> **RECORDS**
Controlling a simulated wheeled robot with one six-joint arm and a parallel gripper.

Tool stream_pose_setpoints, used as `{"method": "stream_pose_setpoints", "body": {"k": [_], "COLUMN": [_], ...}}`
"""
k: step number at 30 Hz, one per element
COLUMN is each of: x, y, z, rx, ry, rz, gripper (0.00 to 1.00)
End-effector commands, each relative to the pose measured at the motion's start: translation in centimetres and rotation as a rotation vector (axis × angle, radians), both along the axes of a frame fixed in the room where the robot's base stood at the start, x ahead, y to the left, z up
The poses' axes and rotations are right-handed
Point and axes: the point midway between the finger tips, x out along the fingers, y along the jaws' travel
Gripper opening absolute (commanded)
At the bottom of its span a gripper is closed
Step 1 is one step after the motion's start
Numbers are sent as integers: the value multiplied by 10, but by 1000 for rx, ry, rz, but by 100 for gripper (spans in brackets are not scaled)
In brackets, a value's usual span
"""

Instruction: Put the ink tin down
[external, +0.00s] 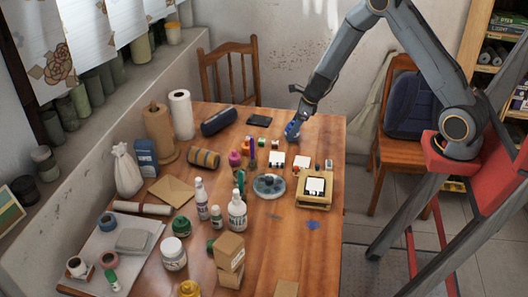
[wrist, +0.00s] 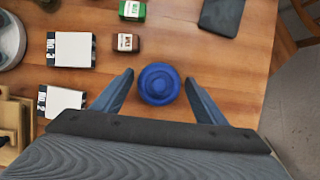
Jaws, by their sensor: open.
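The ink tin, round and blue with a raised ringed lid, is between my fingers in the wrist view (wrist: 159,84). It also shows in the external view (external: 292,130) at the far right part of the table. My gripper (wrist: 159,88) is open, with a visible gap between each finger and the tin. In the external view my gripper (external: 296,122) reaches down over the tin and partly hides it. I cannot tell for sure from these views whether the tin's base touches the wooden table (external: 325,150).
Two white cards or blocks (wrist: 71,49) lie left of the tin. A small brown box (wrist: 126,42), a green box (wrist: 132,10) and a dark flat case (wrist: 221,15) lie beyond it. A wooden stand (external: 314,200) is nearer. The table's right edge is close.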

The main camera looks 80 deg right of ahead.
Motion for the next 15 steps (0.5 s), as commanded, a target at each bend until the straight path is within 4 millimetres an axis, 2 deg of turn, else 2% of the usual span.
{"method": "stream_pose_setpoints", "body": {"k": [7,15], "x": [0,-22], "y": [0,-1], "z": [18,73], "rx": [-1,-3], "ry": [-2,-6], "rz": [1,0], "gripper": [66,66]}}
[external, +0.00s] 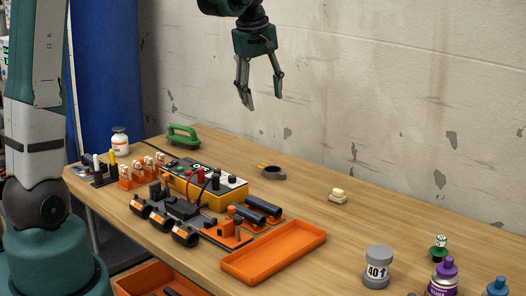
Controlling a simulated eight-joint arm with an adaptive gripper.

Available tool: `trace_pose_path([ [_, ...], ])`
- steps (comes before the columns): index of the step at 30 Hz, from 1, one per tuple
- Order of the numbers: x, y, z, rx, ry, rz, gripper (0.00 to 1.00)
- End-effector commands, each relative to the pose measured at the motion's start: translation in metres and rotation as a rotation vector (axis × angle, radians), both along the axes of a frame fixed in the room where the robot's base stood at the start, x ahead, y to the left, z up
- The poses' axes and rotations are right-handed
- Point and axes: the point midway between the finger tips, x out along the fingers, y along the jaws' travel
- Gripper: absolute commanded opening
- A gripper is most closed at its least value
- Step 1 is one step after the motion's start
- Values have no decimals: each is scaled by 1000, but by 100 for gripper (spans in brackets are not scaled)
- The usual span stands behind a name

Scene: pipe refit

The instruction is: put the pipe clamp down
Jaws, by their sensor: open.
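My gripper (262,104) hangs in the air over the back of the table, its fingers apart and nothing between them. A small dark ring with a yellow tab (272,173), which looks like the pipe clamp, lies on the wooden table well below my gripper. It is apart from the other things. Its finer detail is too small to tell.
The wooden table (345,238) has free room around the ring. An orange tray (275,252) lies at the front, and a yellow-sided device (205,185) with black and orange fittings stands left. A cream block (338,196) and a grey cap marked 40 (377,267) are right.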

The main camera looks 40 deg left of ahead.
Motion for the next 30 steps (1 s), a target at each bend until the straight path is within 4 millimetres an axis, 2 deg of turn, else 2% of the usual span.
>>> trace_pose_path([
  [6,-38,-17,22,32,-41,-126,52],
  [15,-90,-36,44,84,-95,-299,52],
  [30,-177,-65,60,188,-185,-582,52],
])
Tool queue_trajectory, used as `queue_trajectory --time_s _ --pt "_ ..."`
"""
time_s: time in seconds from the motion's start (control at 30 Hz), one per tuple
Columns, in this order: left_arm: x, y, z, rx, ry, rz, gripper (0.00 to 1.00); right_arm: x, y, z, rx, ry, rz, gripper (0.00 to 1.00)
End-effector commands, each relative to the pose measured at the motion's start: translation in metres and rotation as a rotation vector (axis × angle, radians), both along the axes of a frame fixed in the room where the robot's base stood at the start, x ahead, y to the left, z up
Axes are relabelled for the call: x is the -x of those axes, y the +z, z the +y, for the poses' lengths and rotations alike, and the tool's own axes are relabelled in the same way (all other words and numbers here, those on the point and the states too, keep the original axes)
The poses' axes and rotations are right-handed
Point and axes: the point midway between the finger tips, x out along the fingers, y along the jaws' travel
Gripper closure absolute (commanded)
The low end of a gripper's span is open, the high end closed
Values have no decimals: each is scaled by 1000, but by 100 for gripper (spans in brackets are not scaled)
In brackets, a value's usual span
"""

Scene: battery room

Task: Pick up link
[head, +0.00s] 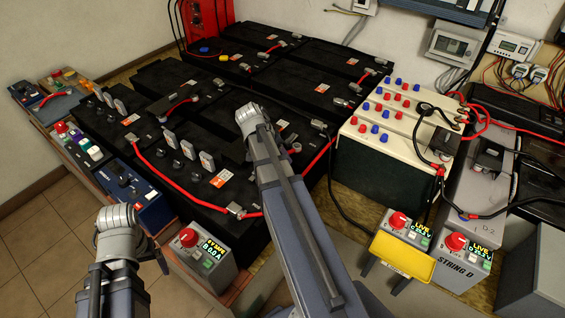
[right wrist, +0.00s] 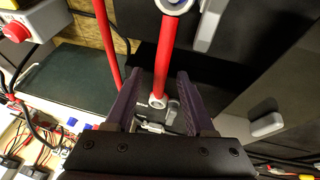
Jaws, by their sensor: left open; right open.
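In the right wrist view, a red link (right wrist: 164,55) with pale ring-shaped ends runs between the fingers of my right gripper (right wrist: 158,76). The fingers are open, one on either side of its near end, with gaps showing. I cannot tell how far below the fingertips it lies. In the head view, several red links lie on the black batteries, one of them a red link (head: 319,157) beside my right arm. My right gripper is hidden there behind my arm. My left arm stands at the lower left of the head view, and little of its open gripper shows; I see nothing held.
Black batteries (head: 285,85) with upright grey pieces fill the middle. A white battery block (head: 375,165) with red and blue caps stands to the right. Boxes with red knobs (head: 208,258) stand in front. Loose cables hang at the right. Tiled floor (head: 40,240) is clear at the left.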

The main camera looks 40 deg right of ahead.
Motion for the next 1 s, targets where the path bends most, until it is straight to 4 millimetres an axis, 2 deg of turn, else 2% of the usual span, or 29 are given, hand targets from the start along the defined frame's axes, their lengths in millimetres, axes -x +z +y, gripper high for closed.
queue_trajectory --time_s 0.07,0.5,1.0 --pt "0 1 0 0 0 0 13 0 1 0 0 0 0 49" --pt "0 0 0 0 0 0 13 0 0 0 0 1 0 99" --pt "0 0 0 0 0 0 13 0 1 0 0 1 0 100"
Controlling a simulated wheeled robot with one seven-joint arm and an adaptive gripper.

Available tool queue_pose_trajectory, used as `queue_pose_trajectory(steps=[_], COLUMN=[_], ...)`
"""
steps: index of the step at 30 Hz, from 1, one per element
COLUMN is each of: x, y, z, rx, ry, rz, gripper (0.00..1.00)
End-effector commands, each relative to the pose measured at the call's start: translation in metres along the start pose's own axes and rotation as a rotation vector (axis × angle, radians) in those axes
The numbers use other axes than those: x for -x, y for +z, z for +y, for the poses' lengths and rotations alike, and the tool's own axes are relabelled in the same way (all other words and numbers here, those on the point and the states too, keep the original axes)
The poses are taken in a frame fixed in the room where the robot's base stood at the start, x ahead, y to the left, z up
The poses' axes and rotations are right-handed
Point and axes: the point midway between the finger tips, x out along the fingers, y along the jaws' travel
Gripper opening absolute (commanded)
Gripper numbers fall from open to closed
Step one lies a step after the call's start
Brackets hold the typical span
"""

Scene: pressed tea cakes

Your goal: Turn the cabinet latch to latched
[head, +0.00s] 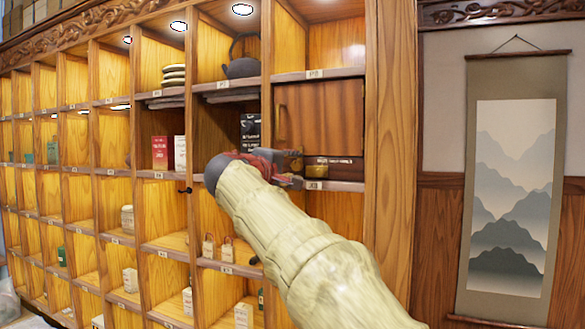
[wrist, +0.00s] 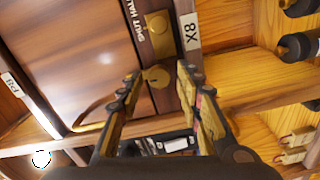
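The brown cabinet door (head: 320,115) is in the right column of the shelving, and it appears closed. In the wrist view its glossy panel (wrist: 75,50) fills the upper left. The brass latch (wrist: 157,76) shows as a rounded piece on a dark strip printed with partly readable words, including "SHUT". A brass plate (wrist: 160,35) with a round spot is beyond it. My gripper (wrist: 160,71) is open, one finger on each side of the latch piece; I cannot tell whether either touches it. In the head view my gripper (head: 294,164) is at the door's lower left, partly covering the latch area.
A label marked X8 (wrist: 190,32) is on the shelf edge close to the right finger. A curved brass handle (wrist: 98,112) is on the door. Open compartments with boxes and a dark teapot (head: 241,57) are to the left. A hanging scroll (head: 515,190) is at right.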

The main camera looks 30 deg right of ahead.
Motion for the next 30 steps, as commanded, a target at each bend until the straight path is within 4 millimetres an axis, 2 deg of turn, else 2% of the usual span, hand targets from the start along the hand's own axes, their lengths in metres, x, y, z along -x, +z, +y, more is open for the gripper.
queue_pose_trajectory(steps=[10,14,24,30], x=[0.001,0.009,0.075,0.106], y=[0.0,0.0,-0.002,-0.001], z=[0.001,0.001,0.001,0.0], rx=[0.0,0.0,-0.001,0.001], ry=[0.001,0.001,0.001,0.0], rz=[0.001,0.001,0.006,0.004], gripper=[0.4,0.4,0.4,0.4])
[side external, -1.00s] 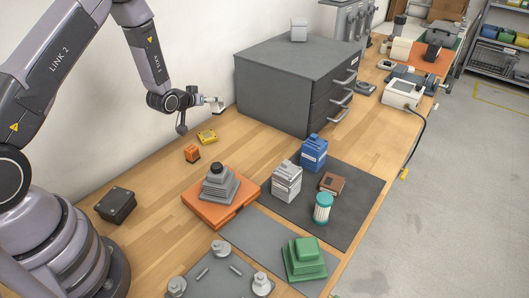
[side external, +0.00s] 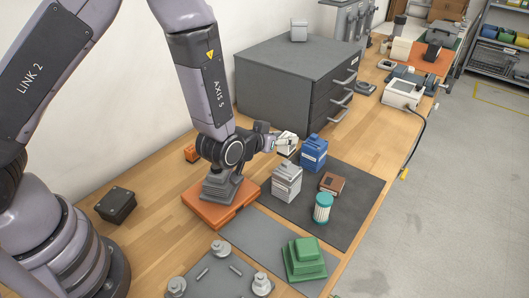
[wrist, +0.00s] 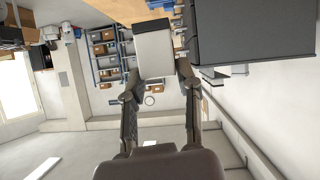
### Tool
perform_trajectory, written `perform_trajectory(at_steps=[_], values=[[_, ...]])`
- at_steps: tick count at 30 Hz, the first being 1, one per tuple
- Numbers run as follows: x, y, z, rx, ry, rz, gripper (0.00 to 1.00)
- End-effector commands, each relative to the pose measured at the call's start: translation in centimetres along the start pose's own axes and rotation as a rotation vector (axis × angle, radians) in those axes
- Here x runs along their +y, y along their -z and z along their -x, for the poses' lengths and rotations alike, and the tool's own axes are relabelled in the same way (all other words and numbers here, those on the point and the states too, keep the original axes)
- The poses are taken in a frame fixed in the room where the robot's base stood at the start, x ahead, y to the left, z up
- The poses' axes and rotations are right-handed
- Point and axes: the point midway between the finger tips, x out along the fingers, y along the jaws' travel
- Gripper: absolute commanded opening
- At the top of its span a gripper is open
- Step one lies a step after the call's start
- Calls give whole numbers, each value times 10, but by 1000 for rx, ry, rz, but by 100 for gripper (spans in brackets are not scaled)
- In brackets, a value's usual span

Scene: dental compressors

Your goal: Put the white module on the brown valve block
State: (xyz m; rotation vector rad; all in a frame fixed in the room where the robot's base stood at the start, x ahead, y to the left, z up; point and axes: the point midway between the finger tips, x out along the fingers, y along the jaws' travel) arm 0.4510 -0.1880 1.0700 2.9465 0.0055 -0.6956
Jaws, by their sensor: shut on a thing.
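The white module (side external: 288,141) is held in my gripper (side external: 275,143), above the bench and in front of the grey drawer cabinet. The wrist view shows the pale module (wrist: 154,52) between the two fingers of my gripper (wrist: 158,82). The brown valve block (side external: 332,183) lies on the dark mat, to the right of and lower in the picture than the module. My gripper and module are apart from the block. I cannot make out the block in the wrist view.
A blue box (side external: 313,153) stands close to the right of the module. A grey-white box (side external: 287,183) and a teal-and-white cylinder (side external: 322,208) stand near the brown block on the dark mat (side external: 358,205). The grey drawer cabinet (side external: 290,75) is behind.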

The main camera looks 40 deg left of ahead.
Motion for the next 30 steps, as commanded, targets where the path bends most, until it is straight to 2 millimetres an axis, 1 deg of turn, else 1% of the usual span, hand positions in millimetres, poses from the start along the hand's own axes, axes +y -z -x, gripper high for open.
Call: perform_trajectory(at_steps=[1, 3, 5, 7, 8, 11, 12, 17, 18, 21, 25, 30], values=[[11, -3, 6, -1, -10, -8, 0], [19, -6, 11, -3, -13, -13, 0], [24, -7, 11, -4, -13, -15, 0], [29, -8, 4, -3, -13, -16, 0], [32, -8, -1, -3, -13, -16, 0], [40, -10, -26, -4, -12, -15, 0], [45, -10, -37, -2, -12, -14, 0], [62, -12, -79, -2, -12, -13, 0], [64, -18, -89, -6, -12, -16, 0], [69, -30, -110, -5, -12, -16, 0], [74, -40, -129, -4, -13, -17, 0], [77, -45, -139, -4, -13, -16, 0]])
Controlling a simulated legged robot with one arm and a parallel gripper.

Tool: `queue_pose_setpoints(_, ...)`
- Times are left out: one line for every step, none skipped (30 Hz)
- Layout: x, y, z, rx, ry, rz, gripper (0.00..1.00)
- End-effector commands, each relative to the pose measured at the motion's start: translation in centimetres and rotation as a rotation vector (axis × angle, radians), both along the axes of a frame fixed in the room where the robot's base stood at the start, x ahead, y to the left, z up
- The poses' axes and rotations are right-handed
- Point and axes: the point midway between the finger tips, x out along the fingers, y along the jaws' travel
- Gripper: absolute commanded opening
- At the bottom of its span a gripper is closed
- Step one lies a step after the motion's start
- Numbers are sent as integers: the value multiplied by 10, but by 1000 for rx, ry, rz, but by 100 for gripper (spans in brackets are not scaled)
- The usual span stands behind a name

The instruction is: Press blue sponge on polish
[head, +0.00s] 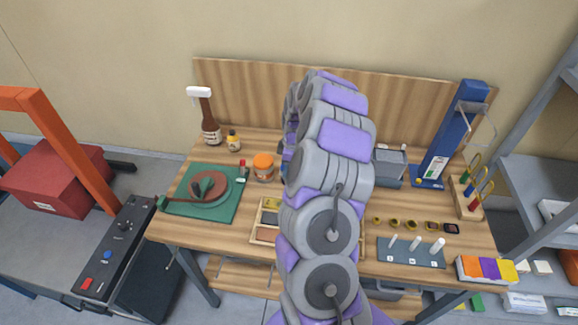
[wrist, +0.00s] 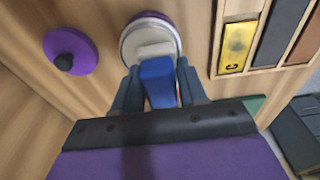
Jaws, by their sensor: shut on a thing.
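In the wrist view, my gripper (wrist: 157,85) is shut on the blue sponge (wrist: 158,80), which has a pale grey-white end. That pale end lies over the open round polish tin (wrist: 133,36), which has a light rim and a purple edge. The sponge appears to overlap the tin's opening; whether it touches the polish inside I cannot tell. The purple lid (wrist: 72,55) with a dark knob lies on the wood left of the tin. In the head view my arm hides the gripper, sponge and tin.
A wooden tray (wrist: 216,38) with a yellow block and dark bars is right of the tin. A blue stand (head: 452,135) is at right.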

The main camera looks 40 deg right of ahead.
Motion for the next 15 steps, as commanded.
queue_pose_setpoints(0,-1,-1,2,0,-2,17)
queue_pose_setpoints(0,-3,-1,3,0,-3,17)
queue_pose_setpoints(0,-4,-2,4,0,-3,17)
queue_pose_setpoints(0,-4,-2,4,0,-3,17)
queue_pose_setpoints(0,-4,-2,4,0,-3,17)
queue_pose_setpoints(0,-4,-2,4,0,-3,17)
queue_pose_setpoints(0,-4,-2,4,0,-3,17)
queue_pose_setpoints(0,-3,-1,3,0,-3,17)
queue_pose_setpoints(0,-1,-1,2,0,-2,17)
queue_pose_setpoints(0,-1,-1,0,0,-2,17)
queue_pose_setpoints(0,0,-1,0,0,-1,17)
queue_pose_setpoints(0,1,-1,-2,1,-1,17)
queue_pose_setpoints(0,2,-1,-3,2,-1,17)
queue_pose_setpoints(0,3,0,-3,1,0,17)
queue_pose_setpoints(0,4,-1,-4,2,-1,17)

> **EXERCISE GOAL**
Begin at the line that has "- Here x runs", stop after the line that has "- At the top of its span a gripper is open", and repeat exactly those lines, nothing more.

> **FINAL ANSWER**
- Here x runs along their +y, y along their -z and z along their -x, for the poses' lengths and rotations alike, and the tool's own axes are relabelled in the same way (all other words and numbers here, those on the point and the states too, keep the original axes)
- The poses are taken in a frame fixed in the room where the robot's base stood at the start, x ahead, y to the left, z up
- The poses' axes and rotations are right-handed
- Point and axes: the point midway between the finger tips, x out along the fingers, y along the jaws' travel
- Gripper: absolute commanded opening
- At the top of its span a gripper is open

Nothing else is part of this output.